What is a theological conservative? I have no idea how I'd respond if someone asked me that.

they didn't specify. they just asked if people define themselves as such. if you weren't a heretical mormon you might be aware that self-conscious theological conservatives within protestantism are usually aware that they are theological conservatives ;-) (the whole conservative vs. modernism controversy, etc.) usually ideas such as biblical inerrancy, etc., as well as the literality of biblical events and such are bracketed into the concept.

btw, if you read the survey (i recommend people do), 27.3% of evangelicals, 14.5% of mainliners and 21% of catholics defien themselves as theologically conservative....

First, I gotta reiterate my distrust in all such surveys, given that they're usually conducted by telephone and thus miss many cell-phone users, call screeners, etc.

It's striking that political polls usually show women as more liberal than men, but that's reversed "theologically" here. It also seems anomalous that more women than men are "bible believing" and "born again", as nearly all religious-right types would claim those labels. (And trying to make sense of the 4 mutually-exclusive flavors of god listed here baffles me entirely.)

Why is it that "mainline" is the only category to receive identical responses from both genders?

If blacks are about 13% of the overall US population, does that mean that more than half of them (mostly men) have left "Black Prot." churches?

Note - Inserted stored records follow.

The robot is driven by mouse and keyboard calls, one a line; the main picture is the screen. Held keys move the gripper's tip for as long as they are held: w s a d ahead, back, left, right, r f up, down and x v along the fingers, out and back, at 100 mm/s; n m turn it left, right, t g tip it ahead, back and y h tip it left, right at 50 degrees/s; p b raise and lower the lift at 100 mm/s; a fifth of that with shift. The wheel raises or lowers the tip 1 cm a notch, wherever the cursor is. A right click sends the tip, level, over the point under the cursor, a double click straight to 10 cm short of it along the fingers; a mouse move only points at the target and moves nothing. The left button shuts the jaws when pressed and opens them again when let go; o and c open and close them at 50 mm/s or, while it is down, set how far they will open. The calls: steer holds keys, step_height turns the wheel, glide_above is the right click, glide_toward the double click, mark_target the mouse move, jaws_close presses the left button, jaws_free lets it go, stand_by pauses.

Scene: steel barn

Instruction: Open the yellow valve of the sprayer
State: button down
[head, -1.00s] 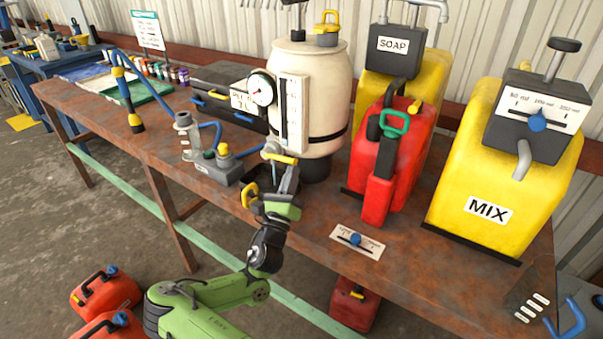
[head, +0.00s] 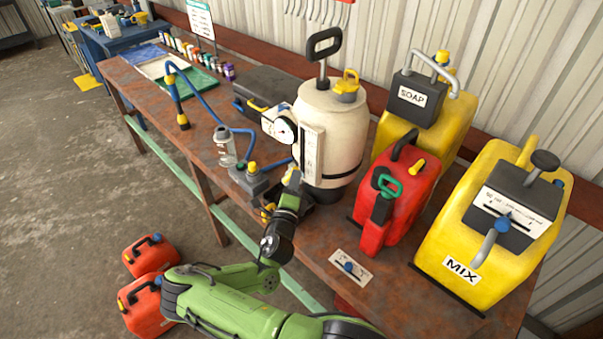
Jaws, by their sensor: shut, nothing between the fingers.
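The sprayer is a cream tank (head: 340,135) with a black pump handle, a yellow cap (head: 346,82) and a round gauge (head: 284,129) on its left side. It stands upright on the rusty bench. My gripper (head: 270,211) is low at the tank's front left, beside its base, and small yellow parts show there. Whether these belong to the gripper or to the valve I cannot tell. My wrist and green arm hide much of this spot, so the valve's position is not clear. My gripper is shut, with nothing seen held.
A grey block with a yellow knob (head: 252,167) and a clear bottle (head: 225,147) stand close left. A red can (head: 400,200), a yellow SOAP can (head: 440,125) and a yellow MIX can (head: 480,250) stand right. A small label plate (head: 351,268) lies in front.

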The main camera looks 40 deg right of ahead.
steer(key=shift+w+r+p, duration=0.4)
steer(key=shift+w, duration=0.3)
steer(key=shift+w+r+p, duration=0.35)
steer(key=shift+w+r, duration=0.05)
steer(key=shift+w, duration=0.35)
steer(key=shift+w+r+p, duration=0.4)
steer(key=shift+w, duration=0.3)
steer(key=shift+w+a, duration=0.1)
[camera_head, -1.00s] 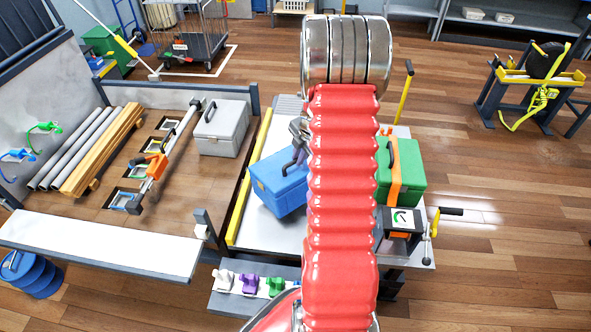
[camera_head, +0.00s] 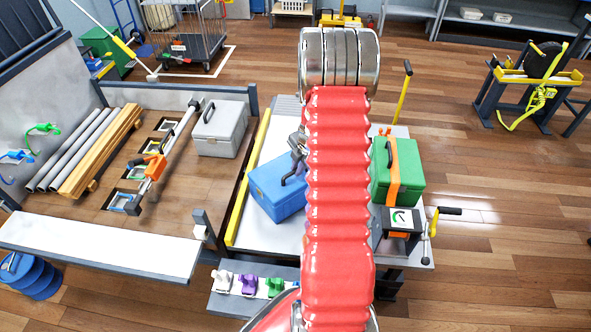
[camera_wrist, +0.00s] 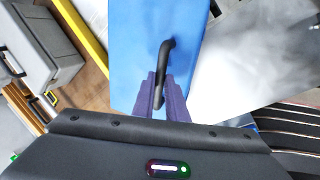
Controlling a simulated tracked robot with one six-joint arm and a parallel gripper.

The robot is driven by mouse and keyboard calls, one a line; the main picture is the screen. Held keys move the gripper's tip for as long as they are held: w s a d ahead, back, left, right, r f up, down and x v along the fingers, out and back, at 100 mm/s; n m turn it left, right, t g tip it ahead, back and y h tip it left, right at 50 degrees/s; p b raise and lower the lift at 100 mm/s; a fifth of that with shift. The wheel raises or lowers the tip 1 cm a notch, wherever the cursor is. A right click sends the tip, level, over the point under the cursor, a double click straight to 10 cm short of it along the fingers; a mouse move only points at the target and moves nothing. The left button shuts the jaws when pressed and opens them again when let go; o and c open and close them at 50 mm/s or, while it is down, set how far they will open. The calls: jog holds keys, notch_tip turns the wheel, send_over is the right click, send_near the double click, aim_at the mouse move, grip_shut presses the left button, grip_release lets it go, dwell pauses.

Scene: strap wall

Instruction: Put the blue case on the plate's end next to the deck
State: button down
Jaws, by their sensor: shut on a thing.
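The blue case (camera_head: 277,187) is over the left part of the white plate (camera_head: 262,236), turned at an angle to the plate's edges. I cannot tell whether its underside touches the plate. My gripper (camera_wrist: 161,100) is shut on the case's black handle (camera_wrist: 163,68) in the wrist view. In the head view my gripper (camera_head: 297,152) is partly hidden behind my red arm. The wooden deck (camera_head: 180,185) lies left of the plate, beyond a yellow strip (camera_head: 248,180).
A green case (camera_head: 398,172) with an orange strap stands on the plate's right side. A grey case (camera_head: 220,129) stands on the deck near the yellow strip. A crank device (camera_head: 403,222) sits at the plate's front right. My arm hides the plate's middle.

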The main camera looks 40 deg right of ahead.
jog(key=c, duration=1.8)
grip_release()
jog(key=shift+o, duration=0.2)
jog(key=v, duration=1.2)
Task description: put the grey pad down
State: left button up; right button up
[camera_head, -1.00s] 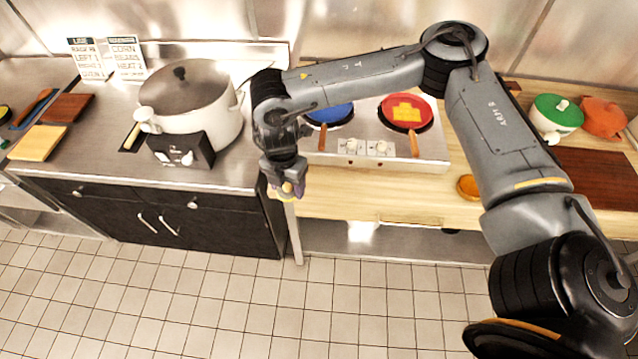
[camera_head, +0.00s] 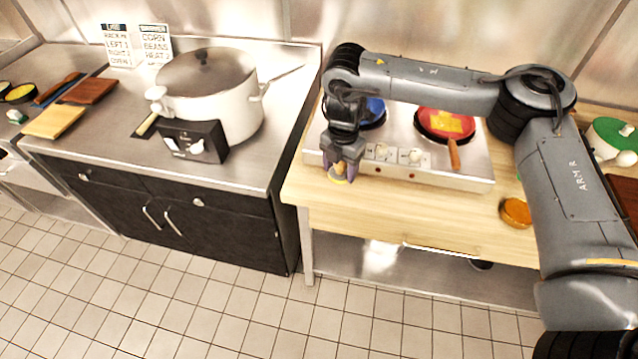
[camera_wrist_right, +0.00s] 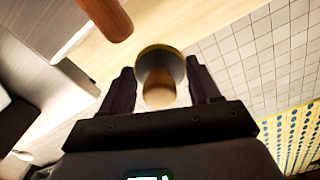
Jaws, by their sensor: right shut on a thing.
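My right gripper (camera_head: 340,176) hangs fingers-down over the left front part of the wooden counter (camera_head: 400,222), in front of the burner unit. It is shut on a small round thing, which I take to be the grey pad (camera_wrist_right: 150,60). In the right wrist view it shows a grey disc with a yellowish rim and a tan knob-like middle, between my two dark fingers. In the head view only a little of it shows, yellowish, at the fingertips. I cannot tell whether it touches the counter. My left gripper is not in view.
A burner unit (camera_head: 390,165) carries a red pan (camera_head: 430,118) and a blue pan (camera_head: 376,108). A pan handle (camera_wrist_right: 107,18) is close in the wrist view. An orange disc (camera_head: 515,212) lies on the counter to the right. The wood between is clear. A large pot (camera_head: 212,105) stands left.

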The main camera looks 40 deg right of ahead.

The largest gender discrepancies are that many more women than men are in "Black Prot." churches, believe in a benevolent god, eschew atheism, and have had psychic experiences. An odd profile, but fortunately nowhere near enough to shake my long-standing admiration for the feminine in general.

By Pierce R. Butler (not verified) on 18 Apr 2008 #permalink

I'd say that Bible-believer and Born Again sound as more fanatic categories than merely theologically conservative, that actually sounds more erudite. I f I'm not wrong, US President, G.W. Bush himself is (or was claimed to be) Born Again, while I would not expect him to be theologically anything, really.

I noted at my blog, but this seems quite different from the Pew self-identification survey. There, for instance, we had 1.3% self-identifying as Jewish while in the above we have 2.5%. In the Pew study we had about 26% identifying as Catholic while the above is about 21%. Now different years accounts for some of that. But those are some pretty big differences.

The best study on self-identification is, I believe, the one posted at SUNY which was quite extensive. Once again there are big differences in the dates conducted. The SUNY study was 2001 and I believe an other one is scheduled for 2011. They have Catholics self-identifying at 24.5%. I'm willing to believe that the sex scandals the Catholic Church faces dropped their adherents somewhat. But that much? I'd be surprised.

The SUNY study also has Jewish self-identification at 1.3%.